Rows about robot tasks
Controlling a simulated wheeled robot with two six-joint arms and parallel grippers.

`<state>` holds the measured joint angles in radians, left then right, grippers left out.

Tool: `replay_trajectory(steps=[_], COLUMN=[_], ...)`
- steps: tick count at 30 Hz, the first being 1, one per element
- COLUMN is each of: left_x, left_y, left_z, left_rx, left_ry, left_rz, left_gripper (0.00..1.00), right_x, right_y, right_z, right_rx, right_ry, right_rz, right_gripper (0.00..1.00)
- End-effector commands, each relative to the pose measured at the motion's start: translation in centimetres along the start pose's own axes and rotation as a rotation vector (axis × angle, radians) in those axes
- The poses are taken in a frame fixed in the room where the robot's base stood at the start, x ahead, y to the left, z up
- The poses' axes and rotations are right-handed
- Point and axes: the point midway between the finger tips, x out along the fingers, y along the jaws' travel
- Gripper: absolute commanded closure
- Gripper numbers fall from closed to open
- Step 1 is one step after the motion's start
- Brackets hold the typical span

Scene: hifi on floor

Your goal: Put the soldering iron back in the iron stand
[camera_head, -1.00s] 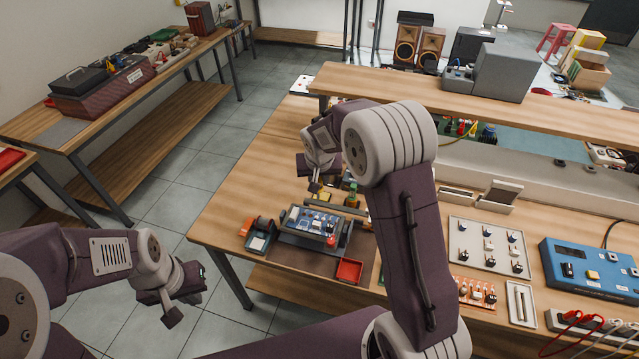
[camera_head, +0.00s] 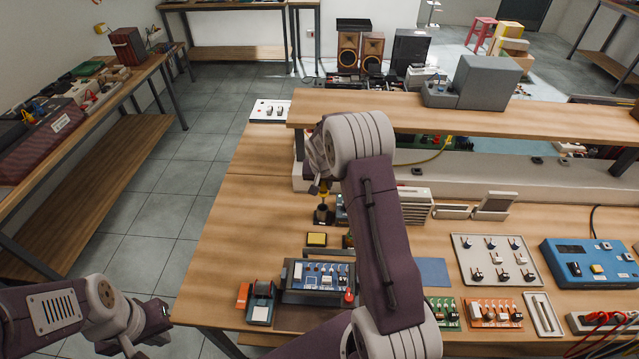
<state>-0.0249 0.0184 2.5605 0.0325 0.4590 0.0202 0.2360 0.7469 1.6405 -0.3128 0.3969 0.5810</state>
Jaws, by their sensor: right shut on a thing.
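My right gripper (camera_head: 318,187) is over the left part of the workbench, below the shelf front. It is shut on a small thing that looks like the soldering iron (camera_head: 323,194), of which only a short yellow part shows. Directly below is a small dark holder (camera_head: 322,214), apparently the iron stand; whether the iron's tip is inside it or just above cannot be told. A yellow pad in a dark tray (camera_head: 317,239) lies in front. My left gripper (camera_head: 152,322) hangs left of the bench over the floor, apart from everything; its jaws are unclear.
A blue circuit board unit (camera_head: 318,276) and a tape-dispenser-like item (camera_head: 261,302) stand at the bench front. My right arm hides the bench middle. The raised shelf (camera_head: 420,106) is close behind my right gripper. The bench's left side (camera_head: 215,250) is clear.

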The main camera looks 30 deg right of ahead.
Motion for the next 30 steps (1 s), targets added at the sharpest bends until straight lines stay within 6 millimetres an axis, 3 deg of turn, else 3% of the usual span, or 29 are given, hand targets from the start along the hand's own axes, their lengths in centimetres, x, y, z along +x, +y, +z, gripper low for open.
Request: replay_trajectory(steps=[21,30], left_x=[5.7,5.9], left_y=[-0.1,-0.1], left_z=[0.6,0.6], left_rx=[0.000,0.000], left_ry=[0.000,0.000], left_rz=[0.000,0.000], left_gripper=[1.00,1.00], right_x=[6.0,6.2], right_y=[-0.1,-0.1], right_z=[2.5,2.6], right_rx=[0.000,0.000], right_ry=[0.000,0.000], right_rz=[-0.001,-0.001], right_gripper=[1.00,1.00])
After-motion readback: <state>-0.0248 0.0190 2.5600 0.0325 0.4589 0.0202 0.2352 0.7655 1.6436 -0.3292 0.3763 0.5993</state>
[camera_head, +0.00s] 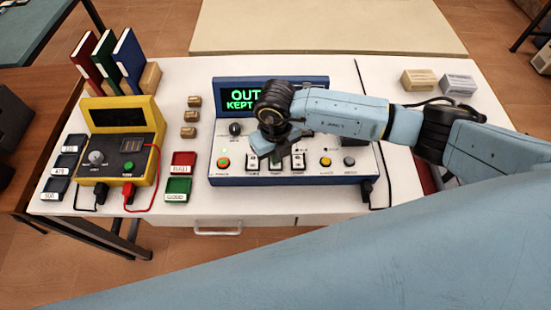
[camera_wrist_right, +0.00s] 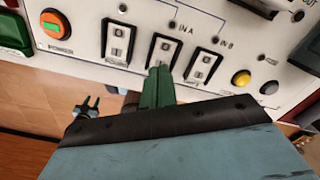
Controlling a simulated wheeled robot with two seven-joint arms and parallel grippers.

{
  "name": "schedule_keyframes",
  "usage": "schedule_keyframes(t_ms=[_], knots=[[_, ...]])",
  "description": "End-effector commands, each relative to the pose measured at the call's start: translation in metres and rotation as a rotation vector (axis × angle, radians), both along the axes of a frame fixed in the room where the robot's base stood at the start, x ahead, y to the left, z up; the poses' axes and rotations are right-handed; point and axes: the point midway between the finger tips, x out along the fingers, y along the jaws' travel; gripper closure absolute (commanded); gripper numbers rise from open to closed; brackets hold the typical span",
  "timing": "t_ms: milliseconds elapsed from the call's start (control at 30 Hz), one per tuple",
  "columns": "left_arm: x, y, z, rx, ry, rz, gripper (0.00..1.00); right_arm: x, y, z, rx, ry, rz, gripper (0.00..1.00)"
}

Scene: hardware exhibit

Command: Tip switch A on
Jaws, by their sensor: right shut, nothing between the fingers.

* [Stated problem] From the records above, pull out every line containing the word "call".

* [Solution for this problem]
  "description": "End-effector commands, each relative to the pose measured at the call's start: translation in metres and rotation as a rotation vector (axis × angle, radians), both along the axes of a frame fixed in the room where the robot's base stood at the start, x ahead, y to the left, z up; the poses' axes and rotations are right-handed; point and axes: the point midway between the finger tips, x out along the fingers, y along the jaws' travel; gripper closure absolute (commanded); gripper numbers rise from open to closed; brackets hold the typical span",
  "timing": "t_ms: milliseconds elapsed from the call's start (control at 30 Hz), one per tuple",

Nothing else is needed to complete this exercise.